--- EXERCISE DIRECTIONS ---
Determine how many lines contain the string "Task" and reply with that number alone.

(Manipulation episode records)
──────

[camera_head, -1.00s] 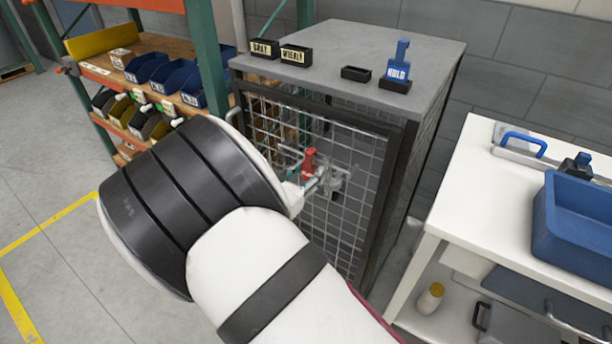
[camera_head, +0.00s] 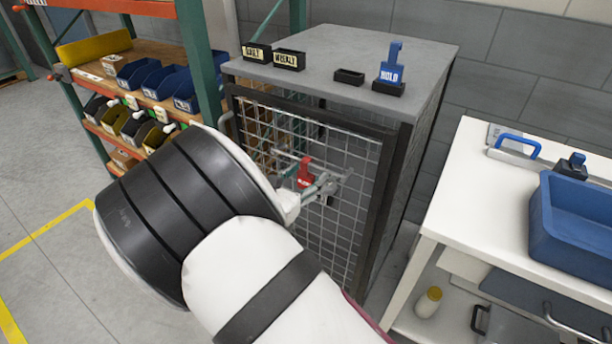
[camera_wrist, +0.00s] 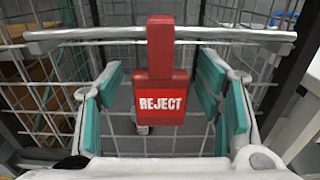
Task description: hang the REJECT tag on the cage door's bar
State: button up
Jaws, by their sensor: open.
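The red REJECT tag (camera_wrist: 161,98) is upright in the middle of the wrist view. Its upper part crosses in front of the horizontal bar (camera_wrist: 75,35) of the cage door and hides the bar there. It appears to hang on the bar; the back of its hook is hidden. In the head view the tag (camera_head: 305,172) shows red at the door's bar. My gripper (camera_wrist: 161,78) is open, with one teal-padded finger on each side of the tag and a visible gap on both sides.
The mesh cage (camera_head: 400,165) stands behind the bar. On its top are two labelled black holders, an empty black holder (camera_head: 350,77) and a blue HOLD tag (camera_head: 390,67) in another. A shelf with bins is left, a white table (camera_head: 470,190) with a blue bin right.

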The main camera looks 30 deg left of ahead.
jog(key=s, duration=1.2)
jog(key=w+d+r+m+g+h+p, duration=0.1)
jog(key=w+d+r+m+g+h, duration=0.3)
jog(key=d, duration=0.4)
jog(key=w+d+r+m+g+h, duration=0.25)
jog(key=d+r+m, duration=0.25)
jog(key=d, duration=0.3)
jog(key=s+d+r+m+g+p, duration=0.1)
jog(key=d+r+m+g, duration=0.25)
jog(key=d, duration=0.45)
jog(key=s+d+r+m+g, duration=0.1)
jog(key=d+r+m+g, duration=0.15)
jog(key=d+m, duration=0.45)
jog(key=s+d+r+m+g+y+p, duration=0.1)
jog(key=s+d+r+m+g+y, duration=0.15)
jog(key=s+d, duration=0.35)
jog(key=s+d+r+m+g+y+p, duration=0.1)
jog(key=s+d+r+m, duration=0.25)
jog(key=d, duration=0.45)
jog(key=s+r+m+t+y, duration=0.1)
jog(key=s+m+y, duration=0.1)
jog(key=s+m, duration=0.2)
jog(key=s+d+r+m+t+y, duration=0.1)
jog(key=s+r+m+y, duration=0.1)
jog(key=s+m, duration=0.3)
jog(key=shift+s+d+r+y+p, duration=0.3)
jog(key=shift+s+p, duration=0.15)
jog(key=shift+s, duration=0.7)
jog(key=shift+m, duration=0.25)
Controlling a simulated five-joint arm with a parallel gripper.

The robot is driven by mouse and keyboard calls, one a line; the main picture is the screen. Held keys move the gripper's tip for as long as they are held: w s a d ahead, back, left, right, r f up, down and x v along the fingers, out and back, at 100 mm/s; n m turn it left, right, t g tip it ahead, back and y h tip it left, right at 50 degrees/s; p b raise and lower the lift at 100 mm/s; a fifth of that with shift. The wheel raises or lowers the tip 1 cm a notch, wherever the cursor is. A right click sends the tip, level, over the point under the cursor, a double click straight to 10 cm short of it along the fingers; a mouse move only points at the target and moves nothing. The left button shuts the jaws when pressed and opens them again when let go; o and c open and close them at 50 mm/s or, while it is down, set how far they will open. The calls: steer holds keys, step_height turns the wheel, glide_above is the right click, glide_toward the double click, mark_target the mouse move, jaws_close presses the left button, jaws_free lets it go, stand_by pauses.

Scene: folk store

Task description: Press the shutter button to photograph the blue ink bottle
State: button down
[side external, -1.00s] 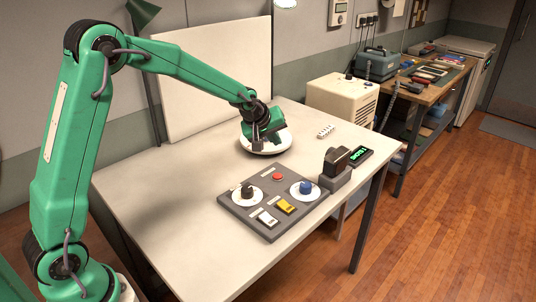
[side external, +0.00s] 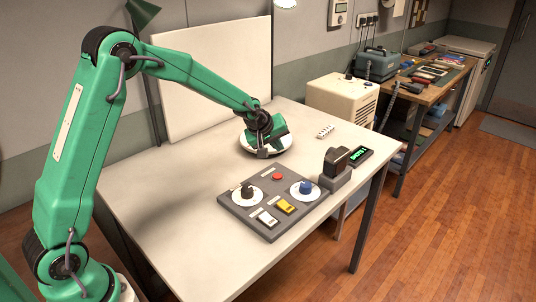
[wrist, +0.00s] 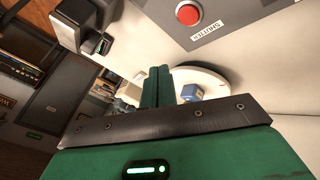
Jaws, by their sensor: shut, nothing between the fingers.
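The red shutter button (side external: 277,177) sits at the back of the grey control panel (side external: 234,207). In the wrist view the red button (wrist: 188,14) shows at the top beside its label "SHUTTER". The blue ink bottle (wrist: 193,92) stands on the white round plate (wrist: 213,76); in the side view the plate (side external: 285,145) is partly covered by my gripper and I cannot make out the bottle. My gripper (side external: 263,154) hangs over the front of the plate, behind the panel and apart from the button. Its green fingers (wrist: 159,72) are together and empty.
The panel also carries a black knob (side external: 247,190), a blue knob (side external: 305,187), a yellow switch (side external: 285,206) and a white switch (side external: 267,219). A black camera (side external: 338,160) and green-lit display (side external: 360,155) stand right of it. A white backdrop (side external: 215,85) stands behind. The left tabletop is clear.

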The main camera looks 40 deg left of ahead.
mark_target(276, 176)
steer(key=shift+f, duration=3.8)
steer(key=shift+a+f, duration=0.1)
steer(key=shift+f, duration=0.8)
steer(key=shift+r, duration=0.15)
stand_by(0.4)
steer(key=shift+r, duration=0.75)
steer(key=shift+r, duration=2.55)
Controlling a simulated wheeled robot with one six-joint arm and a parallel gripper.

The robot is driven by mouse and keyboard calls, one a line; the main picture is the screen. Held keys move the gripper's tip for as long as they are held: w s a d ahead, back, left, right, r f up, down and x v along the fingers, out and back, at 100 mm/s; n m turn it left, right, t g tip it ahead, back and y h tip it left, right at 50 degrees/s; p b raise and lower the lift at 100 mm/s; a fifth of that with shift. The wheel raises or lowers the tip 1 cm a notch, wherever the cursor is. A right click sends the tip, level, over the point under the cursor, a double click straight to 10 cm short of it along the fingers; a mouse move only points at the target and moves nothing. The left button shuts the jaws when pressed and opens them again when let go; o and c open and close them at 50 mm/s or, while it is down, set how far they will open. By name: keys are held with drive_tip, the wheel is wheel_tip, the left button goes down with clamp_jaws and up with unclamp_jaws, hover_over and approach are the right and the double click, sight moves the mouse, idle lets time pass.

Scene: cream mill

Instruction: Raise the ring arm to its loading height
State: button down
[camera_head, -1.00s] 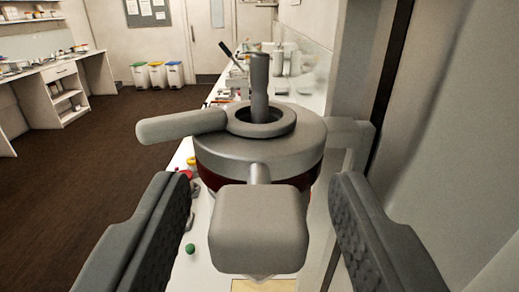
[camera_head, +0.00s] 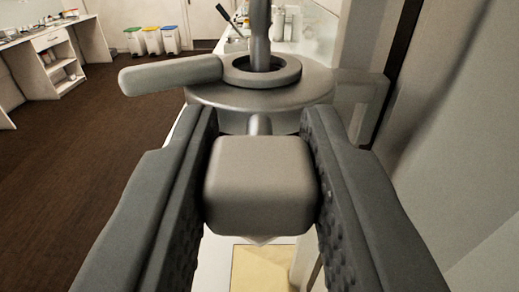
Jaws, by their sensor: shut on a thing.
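The ring (camera_head: 262,97) is a round grey metal piece in the upper middle of the view. A rounded grey block (camera_head: 259,180) sticks out from its front on a short stem (camera_head: 259,124). My gripper (camera_head: 260,150) is shut on this block, with one dark ribbed finger against each side. A long grey lever (camera_head: 172,75) points left from the ring's top. A grey upright shaft (camera_head: 260,35) rises from its central opening. The ring's underside is hidden behind the block and my fingers.
A pale wall (camera_head: 460,130) and a column stand close on the right. A white counter (camera_head: 215,258) with a yellowish board (camera_head: 258,268) lies below. Brown floor (camera_head: 80,150) is clear on the left, with several bins (camera_head: 152,41) and a white desk farther back.

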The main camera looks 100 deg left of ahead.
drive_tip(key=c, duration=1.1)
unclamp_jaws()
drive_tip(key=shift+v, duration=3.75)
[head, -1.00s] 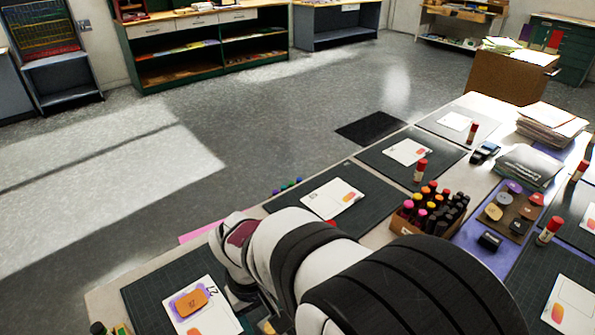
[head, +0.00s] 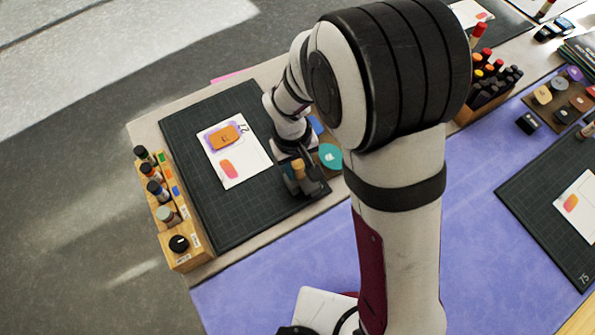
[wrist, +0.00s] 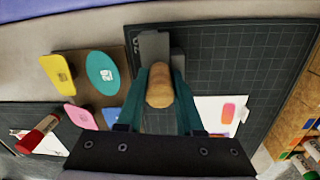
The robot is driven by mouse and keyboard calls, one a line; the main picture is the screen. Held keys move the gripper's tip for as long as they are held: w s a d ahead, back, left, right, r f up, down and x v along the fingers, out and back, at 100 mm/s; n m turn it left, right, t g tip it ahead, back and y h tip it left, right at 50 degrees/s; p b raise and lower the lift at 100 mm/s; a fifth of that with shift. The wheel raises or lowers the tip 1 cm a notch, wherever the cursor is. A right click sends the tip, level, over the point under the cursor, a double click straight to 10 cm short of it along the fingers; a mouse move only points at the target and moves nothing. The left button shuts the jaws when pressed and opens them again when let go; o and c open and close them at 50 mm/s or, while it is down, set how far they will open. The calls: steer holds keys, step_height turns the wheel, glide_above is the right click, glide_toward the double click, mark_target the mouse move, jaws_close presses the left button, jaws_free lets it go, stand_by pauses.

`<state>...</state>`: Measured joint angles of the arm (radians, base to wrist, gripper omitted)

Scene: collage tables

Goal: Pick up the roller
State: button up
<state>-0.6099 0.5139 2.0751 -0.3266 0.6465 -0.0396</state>
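The roller's tan wooden handle (wrist: 159,88) stands between my gripper's teal fingers in the wrist view. In the head view the tan handle (head: 298,168) shows low beside my gripper (head: 296,180), at the lower right of the cutting mat. My gripper (wrist: 163,85) has one finger on each side of the handle, and the handle nearly fills the gap at the fingertips. I cannot tell whether both fingers press on it. A grey block (wrist: 152,48) shows just beyond the handle. The rest of the roller is hidden.
The dark mat (head: 225,222) carries a white card (head: 250,173) with an orange block (head: 224,137). A wooden bottle rack (head: 190,250) stands at the left table edge.

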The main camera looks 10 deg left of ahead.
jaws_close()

──────

--- SOLVED EXERCISE ---
2